JuliaAI / DecisionTree.jl

Julia implementation of Decision Tree (CART) and Random Forest algorithms
Other
356 stars 102 forks source link

Missing data #10

Open rpoplin opened 10 years ago

rpoplin commented 10 years ago

I've been trying out this library as I jump into learning Julia and I'm wondering what support there is for missing values in the dataset. Any recommendations that you have based on your experience for how to deal with these missing values would be very helpful.

julia> model = build_forest(labels, features, 3, 10)

exception on 1: ERROR: no method convert(Type{Bool}, NAtype) in setindex! at array.jl:298 in bitcache_lt at broadcast.jl:366 in .< at broadcast.jl:382 in build_tree at .julia/v0.3/DecisionTree/src/DecisionTree.jl:153 in build_tree at .julia/v0.3/DecisionTree/src/DecisionTree.jl:171 in anonymous at no file:237 in anonymous at multi.jl:1263 in run_work_thunk at multi.jl:613 in run_work_thunk at multi.jl:622 in anonymous at task.jl:6 ERROR: no method convert(Type{Node}, MethodError) in copy! at abstractarray.jl:149 in convert at array.jl:209 in build_forest at .julia/v0.3/DecisionTree/src/DecisionTree.jl:239 in build_forest at .julia/v0.3/DecisionTree/src/DecisionTree.jl:232

bensadeghi commented 10 years ago

Unfortunately, there is currently no support for missing values. This is on the roadmap, but has yet to be implemented. One option is to remove the samples/rows which contain missing values, or to remove the features/columns where these missing values pop up. You could also fill in the missing values with some sort of flag of the same type as the column. This would be a work-around for training with missing data, but it could return funny results. These flags should have values that fall in the extremes of the column data, since splitting is done via the "<" operator. For example, if your column takes the values 1,2,3,4, your flag could be 999. But in the case where your feature takes on boolean values, you might be forced to change the data type to integer (0,1,999) or string ("T","F","X"). I hope this helps a bit.

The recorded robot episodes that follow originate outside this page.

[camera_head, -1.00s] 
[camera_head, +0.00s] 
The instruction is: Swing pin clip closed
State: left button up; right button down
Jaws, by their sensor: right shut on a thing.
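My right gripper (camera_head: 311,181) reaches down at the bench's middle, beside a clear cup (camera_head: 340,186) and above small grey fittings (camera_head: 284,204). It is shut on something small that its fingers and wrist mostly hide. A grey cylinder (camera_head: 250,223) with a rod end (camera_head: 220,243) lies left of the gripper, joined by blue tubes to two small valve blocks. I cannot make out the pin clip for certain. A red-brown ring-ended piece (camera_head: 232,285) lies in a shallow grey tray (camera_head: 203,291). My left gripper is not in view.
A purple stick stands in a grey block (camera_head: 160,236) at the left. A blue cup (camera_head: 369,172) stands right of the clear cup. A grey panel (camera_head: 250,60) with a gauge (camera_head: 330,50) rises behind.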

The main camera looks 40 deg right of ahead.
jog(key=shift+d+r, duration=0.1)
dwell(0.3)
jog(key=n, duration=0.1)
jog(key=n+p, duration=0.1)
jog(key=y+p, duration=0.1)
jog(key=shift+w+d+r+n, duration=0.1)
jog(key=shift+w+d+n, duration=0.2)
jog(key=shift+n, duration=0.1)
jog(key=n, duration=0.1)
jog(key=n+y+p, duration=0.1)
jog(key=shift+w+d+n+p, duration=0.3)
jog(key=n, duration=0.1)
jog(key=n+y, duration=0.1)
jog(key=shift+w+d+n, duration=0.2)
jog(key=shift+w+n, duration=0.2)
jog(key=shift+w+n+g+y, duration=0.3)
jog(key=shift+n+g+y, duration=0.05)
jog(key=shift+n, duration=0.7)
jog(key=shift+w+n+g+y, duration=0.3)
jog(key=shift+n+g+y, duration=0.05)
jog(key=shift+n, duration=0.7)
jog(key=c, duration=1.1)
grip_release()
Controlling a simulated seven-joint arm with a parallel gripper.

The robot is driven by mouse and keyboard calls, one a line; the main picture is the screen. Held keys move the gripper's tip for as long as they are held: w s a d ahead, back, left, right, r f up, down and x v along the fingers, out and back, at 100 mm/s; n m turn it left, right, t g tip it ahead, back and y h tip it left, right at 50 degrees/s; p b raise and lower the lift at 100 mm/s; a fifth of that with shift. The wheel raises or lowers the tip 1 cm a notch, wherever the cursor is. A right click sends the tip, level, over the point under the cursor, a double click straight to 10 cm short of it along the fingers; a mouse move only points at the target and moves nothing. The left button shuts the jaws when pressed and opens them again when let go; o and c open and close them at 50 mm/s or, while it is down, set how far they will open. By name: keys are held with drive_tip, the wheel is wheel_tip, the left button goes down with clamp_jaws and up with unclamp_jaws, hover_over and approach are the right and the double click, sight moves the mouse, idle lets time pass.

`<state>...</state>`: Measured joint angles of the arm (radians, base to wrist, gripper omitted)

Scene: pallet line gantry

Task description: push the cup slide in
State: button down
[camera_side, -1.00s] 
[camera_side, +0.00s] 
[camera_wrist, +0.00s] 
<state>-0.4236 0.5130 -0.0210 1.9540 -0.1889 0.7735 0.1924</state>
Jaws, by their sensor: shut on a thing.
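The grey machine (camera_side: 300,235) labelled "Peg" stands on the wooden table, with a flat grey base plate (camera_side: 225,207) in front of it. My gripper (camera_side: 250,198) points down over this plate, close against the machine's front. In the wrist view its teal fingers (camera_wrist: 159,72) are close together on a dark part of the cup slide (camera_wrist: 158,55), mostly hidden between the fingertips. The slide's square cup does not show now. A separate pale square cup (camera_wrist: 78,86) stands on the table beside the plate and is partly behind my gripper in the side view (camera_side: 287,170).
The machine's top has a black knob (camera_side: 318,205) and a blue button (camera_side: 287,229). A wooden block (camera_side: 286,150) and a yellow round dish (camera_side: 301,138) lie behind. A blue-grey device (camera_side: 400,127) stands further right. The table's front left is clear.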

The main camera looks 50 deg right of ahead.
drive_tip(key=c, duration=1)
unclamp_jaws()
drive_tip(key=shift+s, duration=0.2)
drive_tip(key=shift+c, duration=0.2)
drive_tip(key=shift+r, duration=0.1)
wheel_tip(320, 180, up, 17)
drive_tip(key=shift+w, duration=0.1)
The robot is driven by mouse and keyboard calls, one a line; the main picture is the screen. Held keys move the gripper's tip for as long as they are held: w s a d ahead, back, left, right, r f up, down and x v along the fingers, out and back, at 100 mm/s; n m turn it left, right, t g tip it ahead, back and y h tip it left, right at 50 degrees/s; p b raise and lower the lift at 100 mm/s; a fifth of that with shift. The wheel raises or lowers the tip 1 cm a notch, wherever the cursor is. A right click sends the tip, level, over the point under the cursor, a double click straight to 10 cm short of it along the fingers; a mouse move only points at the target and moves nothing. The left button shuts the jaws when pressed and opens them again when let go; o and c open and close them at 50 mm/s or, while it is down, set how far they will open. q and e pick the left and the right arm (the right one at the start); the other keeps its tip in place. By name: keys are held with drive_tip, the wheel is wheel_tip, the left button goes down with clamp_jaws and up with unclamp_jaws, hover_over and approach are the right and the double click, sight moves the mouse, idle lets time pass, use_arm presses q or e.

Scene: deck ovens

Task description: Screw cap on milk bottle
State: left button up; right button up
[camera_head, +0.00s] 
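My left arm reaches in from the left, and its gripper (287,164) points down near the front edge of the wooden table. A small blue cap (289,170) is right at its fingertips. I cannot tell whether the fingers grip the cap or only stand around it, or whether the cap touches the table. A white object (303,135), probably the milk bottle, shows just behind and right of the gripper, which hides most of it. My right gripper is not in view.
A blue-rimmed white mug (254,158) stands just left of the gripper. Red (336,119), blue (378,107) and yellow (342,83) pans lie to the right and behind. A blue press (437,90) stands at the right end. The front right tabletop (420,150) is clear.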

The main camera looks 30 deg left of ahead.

kmsquire commented 10 years ago

It might be worthwhile integrating with DataArrays and/or DataFrames.

On Tuesday, April 22, 2014, Ben Sadeghi notifications@github.com wrote:

Unfortunately, there is currently no support for missing values. This is on the roadmap, but has yet to be implemented. One option is to remove the samples/rows which contain missing values, or to remove the features/columns where these missing values pop up. You could also fill in the missing values with some sort of flag of the same type as the column. This would be a work-around for training with missing data, but it could return funny results. These flags should have values that fall in the extremes of the column data, since splitting is done via the "<" operator. For example, if your column takes the values 1,2,3,4, your flag could be 999. I hope this helps a bit.

— Reply to this email directly or view it on GitHubhttps://github.com/bensadeghi/DecisionTree.jl/issues/10#issuecomment-41121887 .

bensadeghi commented 10 years ago

@rpoplin Here are some guidelines for dealing with missing values: http://people.eecs.ku.edu/~jerzy/b24-miss.pdf @kmsquire Yeah, perhaps it's time to have DataFrames as a dependency and handle NAs properly. I'll try to have a go at it over the weekend.

ValdarT commented 7 years ago

DataFrames and NA support would be nice indeed. Perhaps using PooledDataArray could make it faster as well.

ValdarT commented 7 years ago

Seems that the story of missing values (in DataFrames, DataStream etc.) has finally come to a conclusion with the Missings approach. Perhaps it's a good time to revisit this issue.